Se il cancelliere è potente, anche cancellare è un'azione di potere: si può ordinare di cancellare certe parole, si possono cancellare su un compito segnandole come errore, oppure dopo averle scritte si possono cancellare per un ripensamento. La parola scritta, il disegno, passano per la revisione e il pensiero: cancellare è chiudere una via (col cancello) e aprirne un'altra.

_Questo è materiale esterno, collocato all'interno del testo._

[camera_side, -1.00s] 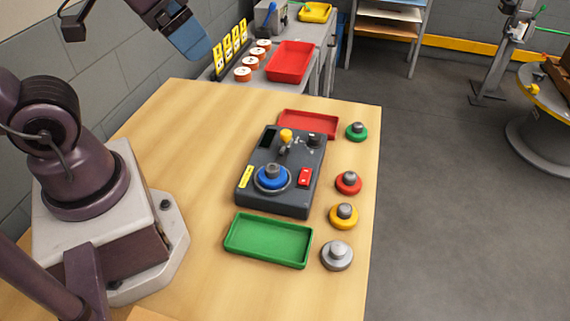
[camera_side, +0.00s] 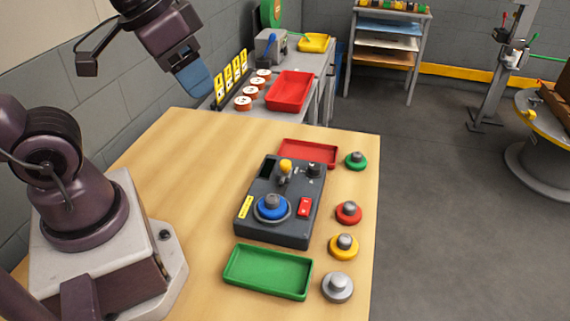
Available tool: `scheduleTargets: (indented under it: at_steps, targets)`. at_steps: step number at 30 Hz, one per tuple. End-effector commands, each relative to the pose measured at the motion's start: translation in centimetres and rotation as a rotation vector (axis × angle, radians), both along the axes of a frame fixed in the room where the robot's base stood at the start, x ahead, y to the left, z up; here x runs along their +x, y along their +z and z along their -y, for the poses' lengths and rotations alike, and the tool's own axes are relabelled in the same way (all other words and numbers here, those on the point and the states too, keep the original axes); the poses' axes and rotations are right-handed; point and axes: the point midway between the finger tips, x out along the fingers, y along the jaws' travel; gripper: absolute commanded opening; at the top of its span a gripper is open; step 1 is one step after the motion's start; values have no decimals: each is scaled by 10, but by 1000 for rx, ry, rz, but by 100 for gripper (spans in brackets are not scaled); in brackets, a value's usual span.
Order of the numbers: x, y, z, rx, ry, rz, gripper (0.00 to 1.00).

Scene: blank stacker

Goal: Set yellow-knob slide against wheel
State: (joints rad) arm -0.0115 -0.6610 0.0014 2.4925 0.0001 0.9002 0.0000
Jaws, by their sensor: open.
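The yellow-knob slide (camera_side: 285,168) stands at the back of a dark control box (camera_side: 268,236) on the wooden table. A round blue piece (camera_side: 271,207) with a grey knob sits in a ring at the front left of the box top. I take this round part as the wheel, but cannot be sure. The yellow knob is behind it, with a gap between them. My gripper (camera_side: 195,82) shows blue fingers high at upper left, well away from the box. It is open and touches nothing; the gap between its fingers is hidden from this side.
A green tray (camera_side: 268,292) lies before the box and a red tray (camera_side: 308,143) behind. Green (camera_side: 356,161), red (camera_side: 348,212), yellow (camera_side: 343,247) and silver (camera_side: 337,288) knobbed pieces line the right edge.

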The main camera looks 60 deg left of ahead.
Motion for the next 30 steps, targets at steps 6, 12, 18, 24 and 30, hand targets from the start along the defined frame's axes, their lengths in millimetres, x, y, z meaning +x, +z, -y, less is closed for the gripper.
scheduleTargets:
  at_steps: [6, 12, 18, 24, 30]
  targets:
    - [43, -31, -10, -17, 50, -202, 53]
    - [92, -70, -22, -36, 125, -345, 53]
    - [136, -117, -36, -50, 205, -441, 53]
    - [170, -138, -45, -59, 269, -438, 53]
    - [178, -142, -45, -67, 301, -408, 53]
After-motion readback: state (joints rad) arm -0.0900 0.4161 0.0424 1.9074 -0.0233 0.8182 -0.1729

In questi giorni l'azione del cancellare è diventata simbolica: a Bologna gli organizzatori di una mostra sulla Street art hanno iniziato a staccare e conservare dalle pareti opere d'arte nate per stare sulla strada (senza chiedere permesso, va detto, agli artisti); dall'altra uno di questi, Blu, ha deciso che preferiva cancellare le sue opere piuttosto di vederle tolte dalla strada su cui erano nate. L'azione è forte, e ha chiaramente e nettamente chiuso una via che diamo per scontata: che ogni forma d'arte debba passare per circuiti noti di mostre e musei e che la strada non appartenga a questo circuito. L'artista ha espresso un suo potere, e ci ha così svelato rapporti di potere affatto scontati.
Cancellare: verbo transitivo.
Incontro (s.m.): Voce del verbo "incontrare": l'occasione in cui persone (o concetti, o cose, in senso traslato) si incontrano.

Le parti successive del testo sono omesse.